Filed under Navy, portsmouth heroes, World War Two

5 responses to “The NAAFI at war

  1. Ross Clare

    Hello.
    My father, Arthur Clare was NAAFI manager in the mid 1950′s. He served on several camps. Among thise was RAF Brigenorth, RAF St Athan and RAF clee Hill.
    My dad used to take me to some of these camps to stay during the long summer holidays and I have wonderful memories of RAF Clee Hill, sadly now no more. Clee Hill was a Loran and Gee station and although I was a bit too young to understand what was going on with the transmitters, generators and aerials I was completely besotted by the look, sound and smell of this equipment.
    This boyhood experience and exposure to early Radar and electronics was to dominate the rest of my life.
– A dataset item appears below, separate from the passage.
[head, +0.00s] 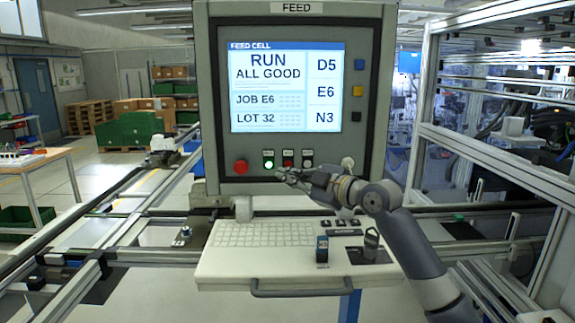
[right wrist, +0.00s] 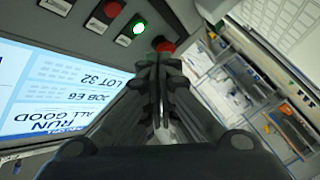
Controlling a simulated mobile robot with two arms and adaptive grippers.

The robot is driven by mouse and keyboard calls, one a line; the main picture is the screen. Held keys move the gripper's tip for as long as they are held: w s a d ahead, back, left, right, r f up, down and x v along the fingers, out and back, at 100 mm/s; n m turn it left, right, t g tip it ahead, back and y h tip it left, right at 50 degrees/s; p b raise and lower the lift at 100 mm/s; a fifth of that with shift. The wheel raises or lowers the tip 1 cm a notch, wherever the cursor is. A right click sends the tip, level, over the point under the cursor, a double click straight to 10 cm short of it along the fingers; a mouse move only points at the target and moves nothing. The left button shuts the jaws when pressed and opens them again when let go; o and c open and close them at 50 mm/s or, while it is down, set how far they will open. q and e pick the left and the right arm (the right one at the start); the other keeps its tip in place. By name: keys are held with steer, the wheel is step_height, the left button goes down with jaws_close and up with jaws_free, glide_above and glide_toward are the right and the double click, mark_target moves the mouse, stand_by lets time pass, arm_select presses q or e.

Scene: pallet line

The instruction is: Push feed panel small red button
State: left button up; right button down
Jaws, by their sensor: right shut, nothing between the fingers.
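The feed panel (head: 210,130) faces me, with a screen reading RUN ALL GOOD. Below the screen is a row of controls: a large red button (head: 240,167) at the left, a lit green button (head: 268,164), a small red button (head: 288,162) and a dark button (head: 307,160). My right gripper (head: 280,174) is shut and empty, just below the green and small red buttons. In the right wrist view the small red button (right wrist: 108,10) is at the top, left of the lit green one. The fingertips (right wrist: 158,66) overlap the large red button's lower edge; contact cannot be told. My left gripper is not in view.
A keyboard shelf (head: 225,268) with a front handle juts out under the panel. Blue, yellow and black buttons (head: 358,91) line the panel's right side. Metal frames (head: 500,140) stand at the right, and conveyor rails (head: 130,215) run at the left.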

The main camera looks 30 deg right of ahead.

I am seventy now and a retired professional electrical engineer still with a passionate interest in radio and all things electronic.
    What a lucky boy I was to go to Clee Hill.

    Ross Clare.

  2. G

    Hi Ross I was stationed on the Clee Hills In 1948 as a radar mech (poss the best time of my life ( never left me either . You were expected to know everything , But the winters were rough.Best wishes from an old Bod Glyn Evans

    • Ross Clare

      Hello Glyn. I am sorry for the very late response to your post and so pleased to hear from you.
      Yes, I can well immagine how bad the winters could be up there. I suspect from your name that you are, like me, a welsh man….I was born in a little village called Glyncorrwg.
      I hope you are well and able to receive this.
      Regards and best wishes.
      Ross Clare.

  3. Brin

    I have just rescued from a charity shop a NAAFI Roll of Honour, an A4 printed paper containing about 200 names, with ranks, regiments etc. The frame is crude and seems to be made out of old NAAFI tea boxes, and there is no name or hint of where it came from.
    Are these things pretty common ?
    I imagine they were printed in about 1946 and sent to every NAAFI, and most of them were just stuck up on nocice boards. But it could be, highly unlikely that this might be the only one, any ideas ?

    • Ross Clare

      Hello Brin.
      Sorry, I have no idea how common these are. I have never seen or heared of these before.
      I hope you are well.
      Regards, Ross Clare.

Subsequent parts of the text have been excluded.